On a scone: cream or jam?
If you like cream on top then this means that you follow the Cornish method of topping your scone; and if you put jam uppermost then you are Devonian in your tastes. The folk of Devon and Cornwall both believe their way of dressing scones is correct and best. Cornish folk say it’s because their clotted cream is by far the tastiest and Devonian people have to disguise the horrid taste of theirs with the jam. I’m sure that Devonian people say the same about the Cornish and their jam making skills. When we gave our French ex-collegue a cream tea celebration/commiseration for his leaving do – he said the scones would be better with Nutella. Ah the French.

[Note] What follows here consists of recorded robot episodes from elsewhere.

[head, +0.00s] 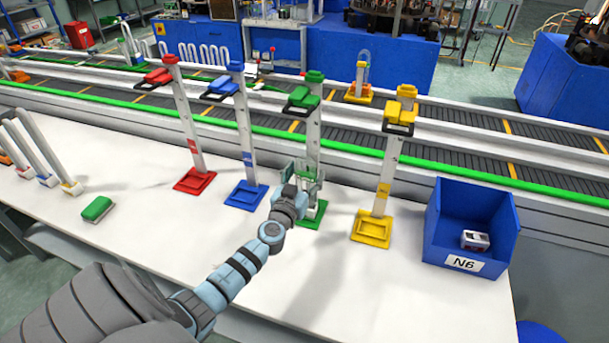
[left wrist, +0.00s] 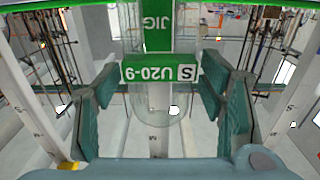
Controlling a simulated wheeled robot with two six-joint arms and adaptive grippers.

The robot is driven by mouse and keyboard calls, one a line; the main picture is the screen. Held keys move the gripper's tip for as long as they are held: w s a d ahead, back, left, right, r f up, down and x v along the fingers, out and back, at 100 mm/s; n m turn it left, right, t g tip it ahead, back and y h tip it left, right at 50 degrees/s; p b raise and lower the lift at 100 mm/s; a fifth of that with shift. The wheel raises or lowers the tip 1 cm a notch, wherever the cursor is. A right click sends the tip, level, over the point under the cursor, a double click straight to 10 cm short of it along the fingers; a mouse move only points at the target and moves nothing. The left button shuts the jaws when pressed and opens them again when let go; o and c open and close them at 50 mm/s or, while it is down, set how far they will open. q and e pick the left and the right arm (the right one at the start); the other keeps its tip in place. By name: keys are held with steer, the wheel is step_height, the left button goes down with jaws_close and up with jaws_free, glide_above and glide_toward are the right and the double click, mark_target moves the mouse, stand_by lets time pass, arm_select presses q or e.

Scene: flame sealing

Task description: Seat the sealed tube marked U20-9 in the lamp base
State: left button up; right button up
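My left gripper (head: 303,174) reaches the front of the green stand (head: 313,130), just above its green foot. In the left wrist view the teal fingers (left wrist: 160,90) stand apart, one on each side of a green label reading U20-9 S (left wrist: 158,73), which appears upside down. A clear rounded glass tube (left wrist: 163,112) shows between the fingers below the label; no firm contact with it is visible. A green strip marked JIG (left wrist: 158,25) is behind. A low green block (head: 97,208), possibly the lamp base, lies on the table at left with no tube in it. My right gripper is not in view.
Red (head: 195,180), blue (head: 246,193) and yellow (head: 372,228) stands flank the green one. Bent white tubes on coloured bases (head: 71,187) stand at far left. A blue bin marked N6 (head: 488,208) is at right. A conveyor (head: 480,170) runs behind. The front-left table is mostly clear.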

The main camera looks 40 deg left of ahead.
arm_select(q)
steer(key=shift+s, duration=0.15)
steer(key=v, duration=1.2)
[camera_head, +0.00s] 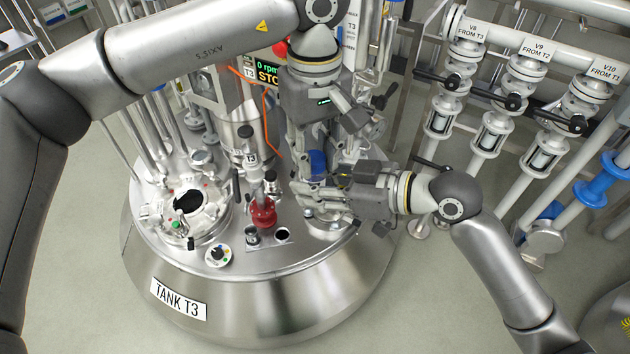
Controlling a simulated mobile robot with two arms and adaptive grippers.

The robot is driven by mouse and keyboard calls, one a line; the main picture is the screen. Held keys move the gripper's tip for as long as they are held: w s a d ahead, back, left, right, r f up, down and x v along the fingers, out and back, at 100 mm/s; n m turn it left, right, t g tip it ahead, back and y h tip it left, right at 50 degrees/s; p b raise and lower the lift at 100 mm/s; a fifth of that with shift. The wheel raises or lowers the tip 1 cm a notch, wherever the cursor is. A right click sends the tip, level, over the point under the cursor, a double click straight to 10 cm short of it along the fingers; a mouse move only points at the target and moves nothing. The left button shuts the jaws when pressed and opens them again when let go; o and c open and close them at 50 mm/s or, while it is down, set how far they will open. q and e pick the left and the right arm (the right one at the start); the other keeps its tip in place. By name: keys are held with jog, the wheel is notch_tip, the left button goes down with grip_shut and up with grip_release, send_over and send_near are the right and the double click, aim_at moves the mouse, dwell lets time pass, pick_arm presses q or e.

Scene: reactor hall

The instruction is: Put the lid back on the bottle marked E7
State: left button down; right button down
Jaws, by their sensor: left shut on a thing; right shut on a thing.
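My left gripper (311,153) points down over the right part of the tank top and is shut on a blue lid (317,163). My right gripper (309,192) reaches in from the right just below it, its fingers pointing left. It is shut on something that its fingers largely hide, apparently the bottle. The blue lid is right above the right gripper's fingers. I cannot tell whether lid and bottle touch. No E7 marking is readable.
The steel tank T3 (277,308) carries an open round port (188,203), a red fitting (263,213), a small holder plate with a hole (283,235), and a round dial (218,255). A display (266,73) stands behind. Valved pipes (492,132) stand at the right.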

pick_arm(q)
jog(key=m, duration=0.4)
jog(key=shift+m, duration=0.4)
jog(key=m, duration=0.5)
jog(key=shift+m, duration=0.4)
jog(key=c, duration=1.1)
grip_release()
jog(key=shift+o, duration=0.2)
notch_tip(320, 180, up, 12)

In a cup: tea or milk?George Orwell published an article called A Nice Cup of Tea in the Evening Standard in 1946. In it he wrote:“By putting the tea in first and stirring as one pours, one can exactly regulate the amount of milk, wheras one is likely to put in too much milk if one does it the other way round.” But scientists now say that it should definitely be milk first“If milk is poured into hot tea, individual drops separate from the bulk of the milk, and come into contact with the high temperatures of the tea for enough time for significant denaturation - degradation - to occur. This is much less likely to happen if hot water is added to the milk.”
In a shandy: beer or lemonade?I haven’t found any expert opinion on this one. But I think if it’s lemonade then beer, it’s shandy and if it’s beer then lemonade it’s lager top. Quick ex bar-staff write in quick. I used to work in a real ale pub – shandy was a rude word. Has anyone ever had turbo-shandy – whoof! And what about Turbo Andy!! Yup. Gold star (and liver failure) to anyone who can tell me what that is. Your opinions on the above matters would be most appreciated…

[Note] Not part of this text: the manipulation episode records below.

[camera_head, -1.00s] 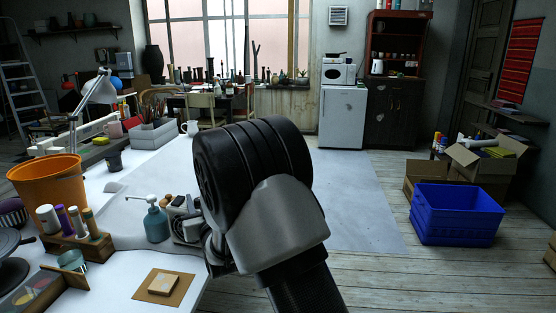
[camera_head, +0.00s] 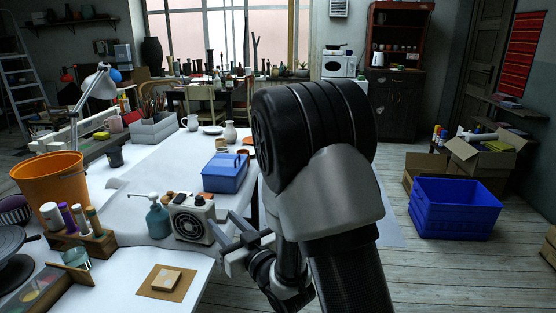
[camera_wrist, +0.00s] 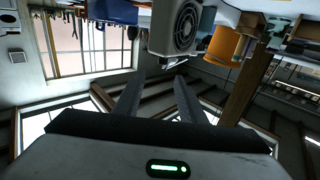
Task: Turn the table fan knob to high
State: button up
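The table fan (camera_head: 190,218) is a small cream box with a round dark grille, standing on the white table between the soap bottle and my gripper. Small parts show on its top, but I cannot tell clearly which is the knob or where it is set. My gripper (camera_head: 229,239) is just right of the fan, apart from it, with its two fingers spread and nothing between them. In the wrist view, which is upside down, the fan (camera_wrist: 178,28) hangs above the fingertips (camera_wrist: 158,75) of my open gripper.
A teal soap bottle (camera_head: 158,218) stands close left of the fan. A blue box (camera_head: 225,174) lies behind it. An orange bucket (camera_head: 55,180) and a bottle rack (camera_head: 82,245) are at the left. A brown mat (camera_head: 165,283) lies in front.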

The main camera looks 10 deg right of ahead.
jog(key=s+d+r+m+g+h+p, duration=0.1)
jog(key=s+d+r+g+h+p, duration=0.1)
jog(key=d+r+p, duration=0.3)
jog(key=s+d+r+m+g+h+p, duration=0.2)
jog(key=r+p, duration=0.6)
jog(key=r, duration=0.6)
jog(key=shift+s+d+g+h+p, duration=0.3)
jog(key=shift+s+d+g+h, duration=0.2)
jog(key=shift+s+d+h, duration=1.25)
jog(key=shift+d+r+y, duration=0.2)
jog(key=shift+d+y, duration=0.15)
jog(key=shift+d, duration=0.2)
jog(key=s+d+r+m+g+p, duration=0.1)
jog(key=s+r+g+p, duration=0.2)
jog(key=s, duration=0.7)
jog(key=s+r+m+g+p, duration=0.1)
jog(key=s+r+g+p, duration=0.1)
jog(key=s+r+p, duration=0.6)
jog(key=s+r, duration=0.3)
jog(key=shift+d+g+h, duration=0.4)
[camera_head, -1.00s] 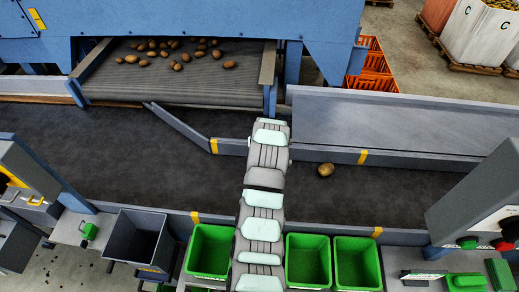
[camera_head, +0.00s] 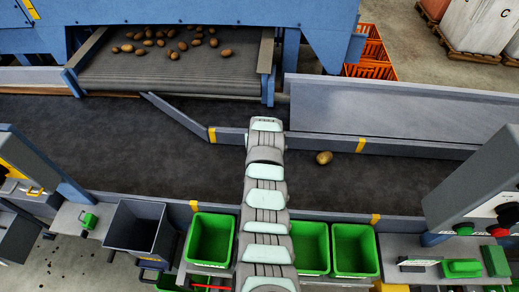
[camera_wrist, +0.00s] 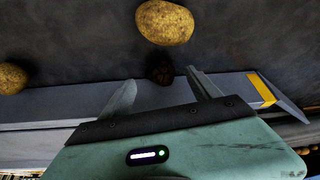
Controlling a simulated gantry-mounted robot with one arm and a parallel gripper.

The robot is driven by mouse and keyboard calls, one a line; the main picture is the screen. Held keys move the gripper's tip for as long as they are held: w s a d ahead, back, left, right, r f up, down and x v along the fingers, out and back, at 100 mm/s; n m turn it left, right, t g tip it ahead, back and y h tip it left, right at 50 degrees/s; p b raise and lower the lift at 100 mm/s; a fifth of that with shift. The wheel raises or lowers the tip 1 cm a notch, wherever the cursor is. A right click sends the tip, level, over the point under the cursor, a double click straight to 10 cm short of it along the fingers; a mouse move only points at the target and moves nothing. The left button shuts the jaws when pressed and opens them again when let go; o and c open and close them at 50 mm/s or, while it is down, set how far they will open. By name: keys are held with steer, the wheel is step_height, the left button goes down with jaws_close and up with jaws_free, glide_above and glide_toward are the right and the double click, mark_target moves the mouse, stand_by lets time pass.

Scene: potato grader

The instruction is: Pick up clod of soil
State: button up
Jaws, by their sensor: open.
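In the wrist view a small dark brown lump, which looks like the clod of soil (camera_wrist: 160,74), lies on the dark belt near the grey side rail. My gripper (camera_wrist: 160,78) is open, with one finger to the left of the clod and one to the right. The clod appears at or just beyond the fingertips; nothing shows contact. In the head view my arm reaches across the belt, and its end hides the gripper and the clod.
A potato (camera_wrist: 166,22) lies just beyond the clod in the wrist view, and another potato (camera_wrist: 12,78) lies at the left. The grey rail (camera_wrist: 75,104) runs under my fingers. Several green bins (camera_head: 210,240) stand along the front. The belt (camera_head: 90,140) is bare at left.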

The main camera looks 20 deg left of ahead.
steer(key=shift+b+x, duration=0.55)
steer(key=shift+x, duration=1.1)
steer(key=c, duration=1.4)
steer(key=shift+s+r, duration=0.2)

14 Responses to “Which comes first and we ain’t talking chicken and eggs”
Posted: Jul 26th, 2007 at 9:40 am
Turbo Andy = lager, alcopop and a shot of vodka. Lethal, but highly effective and usually popular among students!
Posted: Jul 26th, 2007 at 9:55 am
Not being a tea drinker I’ve found that there is a definite order to the instant hot chocolate procedure. I always lob in some milk or cream to make it taste, well, nice. If you put the powder in first, then the milk/cream, you can stir this together into a nice mush while the water boils. The mush mixes with the water much better than powder so you get less stirring, and now I learn that it means the dairy doesn’t suffer either… perfect!

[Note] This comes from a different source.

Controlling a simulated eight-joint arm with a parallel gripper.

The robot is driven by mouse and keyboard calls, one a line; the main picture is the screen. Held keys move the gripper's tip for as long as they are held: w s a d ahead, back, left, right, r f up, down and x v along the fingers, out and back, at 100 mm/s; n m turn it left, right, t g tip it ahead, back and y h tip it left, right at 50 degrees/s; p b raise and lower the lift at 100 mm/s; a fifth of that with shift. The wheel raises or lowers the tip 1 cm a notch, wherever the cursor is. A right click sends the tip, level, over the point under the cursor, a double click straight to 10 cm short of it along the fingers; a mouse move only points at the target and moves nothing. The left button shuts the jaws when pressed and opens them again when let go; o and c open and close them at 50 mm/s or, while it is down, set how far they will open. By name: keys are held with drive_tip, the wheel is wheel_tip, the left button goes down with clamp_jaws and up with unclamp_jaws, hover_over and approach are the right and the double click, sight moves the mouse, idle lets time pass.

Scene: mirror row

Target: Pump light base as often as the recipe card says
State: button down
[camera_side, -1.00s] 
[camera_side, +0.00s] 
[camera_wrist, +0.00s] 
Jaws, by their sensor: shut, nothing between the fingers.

Washing up needs military precision: glasses, cutlery, plates, pots. Nothing worse than somebody coming along with an extra glass midway through the wash!
This morning I struggled with the order of pants and trousers, but that’s a story for another camp fire…
Posted: Jul 26th, 2007 at 11:24 am
I’m sure I heard somewhere the Queen has the milk added afterwards to her tea, and she can’t be wrong. It’s something about keeping the temperature higher.
How can cream go under jam? How do you spread the jam onto the cream? It just doesn’t make sense and I’m getting a mild case of food rage thinking about it.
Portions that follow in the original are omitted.